Given problem: Everything from the line with "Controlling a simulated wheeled" through the last line of the records below should be copied exactly, both ends included.

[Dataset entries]
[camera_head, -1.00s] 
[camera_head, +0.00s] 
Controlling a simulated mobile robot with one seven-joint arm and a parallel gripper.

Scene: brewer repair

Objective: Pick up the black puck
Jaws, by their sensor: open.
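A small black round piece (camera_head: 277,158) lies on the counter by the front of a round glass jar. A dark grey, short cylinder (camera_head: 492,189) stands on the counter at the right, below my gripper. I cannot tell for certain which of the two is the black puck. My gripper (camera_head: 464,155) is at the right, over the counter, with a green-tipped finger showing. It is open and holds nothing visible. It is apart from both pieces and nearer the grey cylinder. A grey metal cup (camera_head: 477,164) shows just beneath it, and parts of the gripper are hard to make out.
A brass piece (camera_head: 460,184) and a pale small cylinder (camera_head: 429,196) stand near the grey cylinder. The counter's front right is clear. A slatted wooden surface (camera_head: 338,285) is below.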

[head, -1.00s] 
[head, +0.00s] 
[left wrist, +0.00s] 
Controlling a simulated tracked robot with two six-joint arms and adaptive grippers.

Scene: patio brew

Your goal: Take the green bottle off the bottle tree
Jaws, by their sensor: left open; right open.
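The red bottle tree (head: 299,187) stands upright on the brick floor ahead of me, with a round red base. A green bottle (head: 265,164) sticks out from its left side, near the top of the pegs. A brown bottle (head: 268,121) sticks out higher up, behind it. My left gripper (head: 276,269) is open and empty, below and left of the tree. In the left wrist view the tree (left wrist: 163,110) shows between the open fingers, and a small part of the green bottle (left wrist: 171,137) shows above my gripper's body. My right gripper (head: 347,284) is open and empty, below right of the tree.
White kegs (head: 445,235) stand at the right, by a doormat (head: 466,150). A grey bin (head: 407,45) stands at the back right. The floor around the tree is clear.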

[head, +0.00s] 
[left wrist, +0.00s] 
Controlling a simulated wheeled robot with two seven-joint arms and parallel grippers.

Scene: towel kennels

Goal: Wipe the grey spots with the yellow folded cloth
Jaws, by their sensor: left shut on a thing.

In response:
Controlling a simulated wheeled robot with two seven-joint arms and parallel grippers.

Scene: towel kennels

Goal: Wipe the grey spots with the yellow folded cloth
Jaws, by their sensor: left shut on a thing.

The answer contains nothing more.